Да, ужасно не идут и эти пароходы, и эти туристы, и эти военные крейсеры к этим сказочным пейзажам, к этим дивным контурам S. Giorgio Maggiore, к дворцу дожей и к силуэту высокой Campanill'ы Св. Марка. И все-таки эти пароходики и эти лакеи в черных фраках на каждом шагу, и вы чувствуете, что их число с каждым годом растет, что они заполнили Венецию и скоро не останется здесь ни одной гондолы и ни одного даже такого оборванного gondoliero, как мой старый Джеронимо. Исчезнут и эти дивные желтые, красные и розовые паруса с причудливыми рисунками, и эти разрушающиеся мраморные дворцы, как исчезли голубые и красные вычурные столбы, к которым еще так недавно у каждого дома и по всей лагуне приставали лодки, и как исчезли ажурные разноцветные фонари с этих столбов. Вместо этих столбов с образами и лампадами по всей лагуне уже расставлены форменные смоленые сваи с такими же форменными керосиновыми международными фонарями, какие стоят и в любом нашем уездном городишке; а где нет фарватера, там вместо столбов плавают форменные красные буйки с железным кольцом, точно в Гавре или в Кронштадте… Только одни ветераны-дворцы, обрамляющие каналы, несколько старых церквей да легкие гондолы с их зазубренными железным носами уцелели от старой царицы морей; но пройдут годы, развалятся и эти дворцы, которых некому уже и теперь поддерживать, исчезнут гондолы, взамен которых появятся какие-нибудь водяные велосипеды с бензиновыми и электрическими двигателями, и от старой Венеции останется одно воспоминание. Впрочем, предприимчивые американцы тогда, наверное, возьмут и эти лагуны на откуп, настроят здесь бутафорских дворцов, наделают гондол и устроят нечто подобное той Venedig in Wien, на которую так стремились еще недавно венцы… Но мне хочется бросить перо. От всех этих мыслей становится так скверно на душе, а в окно смотрит такая дивная южная ночь, вдали туманным силуэтом рисуется S. Giorgio Maggiore, вправо от него еще более туманные очертания купола Santa Maria della Salute, а перед ними сонные синие воды лагуны с отраженною в них золотым дождем луною. И какая тишина! Шорох шагов, говор толпы, копошащейся там далеко под моим окном на Riva degli Schiavoni, сливается в какой-то однообразный шелест, точно громадный ручей журчит где-то под моим окном.

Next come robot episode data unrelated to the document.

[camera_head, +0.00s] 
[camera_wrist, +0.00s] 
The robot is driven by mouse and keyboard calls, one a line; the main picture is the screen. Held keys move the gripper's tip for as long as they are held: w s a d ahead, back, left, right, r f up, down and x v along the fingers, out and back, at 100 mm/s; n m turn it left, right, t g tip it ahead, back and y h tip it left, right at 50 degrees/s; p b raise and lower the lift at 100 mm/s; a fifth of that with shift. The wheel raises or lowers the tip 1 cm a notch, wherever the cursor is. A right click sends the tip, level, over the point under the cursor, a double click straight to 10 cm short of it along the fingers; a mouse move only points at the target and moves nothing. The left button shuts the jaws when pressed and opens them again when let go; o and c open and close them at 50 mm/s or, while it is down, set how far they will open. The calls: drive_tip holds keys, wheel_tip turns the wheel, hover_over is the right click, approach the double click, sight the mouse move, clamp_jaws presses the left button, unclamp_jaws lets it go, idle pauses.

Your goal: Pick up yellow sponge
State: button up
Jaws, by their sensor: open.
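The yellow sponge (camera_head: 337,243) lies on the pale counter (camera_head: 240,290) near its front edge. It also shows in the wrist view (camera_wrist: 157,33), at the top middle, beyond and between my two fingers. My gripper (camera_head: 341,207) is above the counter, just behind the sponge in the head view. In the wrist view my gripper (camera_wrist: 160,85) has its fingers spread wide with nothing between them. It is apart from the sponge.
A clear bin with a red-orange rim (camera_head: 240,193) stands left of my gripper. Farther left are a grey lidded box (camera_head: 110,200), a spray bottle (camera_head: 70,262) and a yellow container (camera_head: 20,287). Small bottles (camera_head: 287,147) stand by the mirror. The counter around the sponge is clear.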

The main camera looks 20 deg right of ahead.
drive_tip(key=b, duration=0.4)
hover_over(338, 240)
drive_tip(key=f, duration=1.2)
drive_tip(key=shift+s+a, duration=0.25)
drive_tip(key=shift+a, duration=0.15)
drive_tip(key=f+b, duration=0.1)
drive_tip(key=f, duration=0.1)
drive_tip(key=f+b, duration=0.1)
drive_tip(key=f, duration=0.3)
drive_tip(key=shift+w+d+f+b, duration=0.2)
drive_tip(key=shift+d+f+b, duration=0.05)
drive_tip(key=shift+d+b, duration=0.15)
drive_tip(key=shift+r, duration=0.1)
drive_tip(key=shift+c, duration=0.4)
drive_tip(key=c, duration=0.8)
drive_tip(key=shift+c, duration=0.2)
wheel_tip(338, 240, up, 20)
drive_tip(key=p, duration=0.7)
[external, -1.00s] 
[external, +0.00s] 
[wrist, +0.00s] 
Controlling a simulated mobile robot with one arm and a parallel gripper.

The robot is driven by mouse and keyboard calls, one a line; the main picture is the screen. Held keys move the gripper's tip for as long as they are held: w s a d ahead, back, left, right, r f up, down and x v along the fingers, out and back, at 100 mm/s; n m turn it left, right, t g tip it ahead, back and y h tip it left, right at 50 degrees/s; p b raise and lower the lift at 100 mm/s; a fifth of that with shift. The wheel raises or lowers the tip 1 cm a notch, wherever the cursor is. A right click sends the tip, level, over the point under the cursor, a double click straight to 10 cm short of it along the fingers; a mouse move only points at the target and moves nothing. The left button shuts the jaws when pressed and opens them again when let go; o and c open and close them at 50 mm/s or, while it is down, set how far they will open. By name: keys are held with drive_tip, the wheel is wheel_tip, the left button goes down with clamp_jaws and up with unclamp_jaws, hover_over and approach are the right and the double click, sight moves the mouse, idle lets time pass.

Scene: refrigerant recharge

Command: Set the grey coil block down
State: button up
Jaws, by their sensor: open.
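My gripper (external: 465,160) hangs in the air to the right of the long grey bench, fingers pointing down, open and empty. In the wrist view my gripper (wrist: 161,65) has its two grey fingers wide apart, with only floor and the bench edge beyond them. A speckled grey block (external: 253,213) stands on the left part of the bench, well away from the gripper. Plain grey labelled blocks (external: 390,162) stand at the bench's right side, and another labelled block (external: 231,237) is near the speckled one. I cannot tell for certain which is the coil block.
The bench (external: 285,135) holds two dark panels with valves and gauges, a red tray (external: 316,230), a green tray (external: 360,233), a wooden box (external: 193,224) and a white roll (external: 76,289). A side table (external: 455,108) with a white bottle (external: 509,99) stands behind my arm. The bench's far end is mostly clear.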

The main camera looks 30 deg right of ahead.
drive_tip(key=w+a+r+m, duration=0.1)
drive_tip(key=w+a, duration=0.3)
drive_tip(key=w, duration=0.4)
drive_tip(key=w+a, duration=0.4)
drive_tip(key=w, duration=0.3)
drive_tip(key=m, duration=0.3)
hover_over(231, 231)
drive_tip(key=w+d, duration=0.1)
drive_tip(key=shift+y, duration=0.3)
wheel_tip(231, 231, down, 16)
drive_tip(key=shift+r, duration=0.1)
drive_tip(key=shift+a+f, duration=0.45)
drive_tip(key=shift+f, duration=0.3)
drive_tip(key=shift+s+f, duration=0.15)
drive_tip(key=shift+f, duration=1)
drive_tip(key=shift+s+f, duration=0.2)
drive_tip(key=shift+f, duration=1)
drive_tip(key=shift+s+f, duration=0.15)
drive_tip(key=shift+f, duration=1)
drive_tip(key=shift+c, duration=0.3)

Дивная, сказочная страна!.. Нет, читатель, я вовсе не завидую нашим потомкам, которым так придется жить, и рад, что у нас есть и своя родная русская жизнь и что в Венеции есть святой Марк, который веет на меня старой Византией…
В каких-нибудь две недели Венеция уже привязывает какой-то человеческой живой связью с прошлым. Ведь она замерла только с Наполеоном, т. е. очень недавно, имея до этого времени всю полноту исторического, и грозного, и прекрасного существования, с нарядами, масками карнавала и судом инквизиторов. Поразительно, до чего Наполеон без усилий справился с нею: трепет и красота веков полетели в Canale Grande, как оловянные солдатики, – и потонули. Легкость и почти безмолвие этого события зависит от того, что выступил – с революцией и Наполеоном – неизмеримо могущественнейший цикл всемирной истории, теперешний наш: социальный, что ли, или социально-политический, или национальный. Не нужно искать формул, когда дело всем понятно. Как новая Россия, Россия Петра – среди множества разных забот и дел смела с лица земли мизинцем “Сечь”, так Венецию смел Наполеон, и около экспедиции в Египет, покорения Италии, почти разрушения Пруссии, унижения Австрии и похода в Россию никто даже не озаботился спросить: “А куда же девалась Венеция?” “Ponte dei sospiri” из “тропинки вздохов” стал только нарядной куколкой, которую рассматривает скучающий турист. Неужели подобное и с нами будет? Неужели разовьются и вырастут в истории силы, среди которых если бы пришлось запутаться и погибнуть державе Петра, то это выразилось бы так же бесшумно, незаметно и неинтересно, как гибель Венеции? Но что же это за силы будут? А если не будут, то неужели держава Петра есть грань и конец истории, предел земного величия и значительности?